## WHAT IS ASKED
All of the lines below are to be transcribed faithfully, with pictures excluded from the copy.

==== COLLECTED MATERIAL ====

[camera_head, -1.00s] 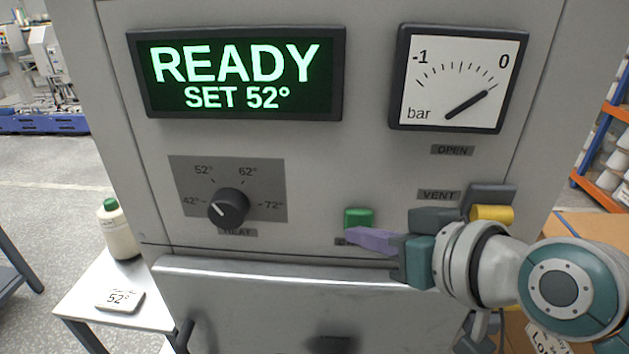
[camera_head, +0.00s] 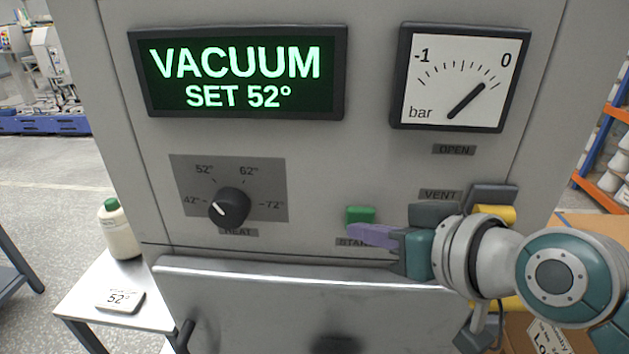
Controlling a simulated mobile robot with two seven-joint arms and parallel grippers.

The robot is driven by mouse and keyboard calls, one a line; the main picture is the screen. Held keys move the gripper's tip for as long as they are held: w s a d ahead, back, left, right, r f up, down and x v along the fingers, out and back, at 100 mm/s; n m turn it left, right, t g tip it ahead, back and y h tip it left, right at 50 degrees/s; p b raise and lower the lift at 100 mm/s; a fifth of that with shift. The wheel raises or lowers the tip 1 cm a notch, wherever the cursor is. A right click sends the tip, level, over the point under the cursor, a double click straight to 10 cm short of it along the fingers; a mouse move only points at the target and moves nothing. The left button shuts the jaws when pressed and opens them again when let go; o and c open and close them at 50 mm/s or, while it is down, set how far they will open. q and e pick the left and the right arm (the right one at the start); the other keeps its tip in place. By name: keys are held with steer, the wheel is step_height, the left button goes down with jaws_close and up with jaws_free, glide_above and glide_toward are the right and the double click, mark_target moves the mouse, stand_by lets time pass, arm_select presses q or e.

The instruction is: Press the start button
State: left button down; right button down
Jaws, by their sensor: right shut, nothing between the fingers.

====

## ANSWER TO THIS PROBLEM
[camera_head, -1.00s] 
[camera_head, +0.00s] 
Controlling a simulated mobile robot with two seven-joint arms and parallel grippers.

The robot is driven by mouse and keyboard calls, one a line; the main picture is the screen. Held keys move the gripper's tip for as long as they are held: w s a d ahead, back, left, right, r f up, down and x v along the fingers, out and back, at 100 mm/s; n m turn it left, right, t g tip it ahead, back and y h tip it left, right at 50 degrees/s; p b raise and lower the lift at 100 mm/s; a fifth of that with shift. The wheel raises or lowers the tip 1 cm a notch, wherever the cursor is. A right click sends the tip, level, over the point under the cursor, a double click straight to 10 cm short of it along the fingers; a mouse move only points at the target and moves nothing. The left button shuts the jaws when pressed and opens them again when let go; o and c open and close them at 50 mm/s or, while it is down, set how far they will open. q and e pick the left and the right arm (the right one at the start); the other keeps its tip in place. By name: keys are held with steer, the wheel is step_height, the left button goes down with jaws_close and up with jaws_free, glide_above and glide_toward are the right and the double click, mark_target moves the mouse, stand_by lets time pass, arm_select presses q or e.

The instruction is: Press the start button
State: left button down; right button down
Jaws, by their sensor: right shut, nothing between the fingers.

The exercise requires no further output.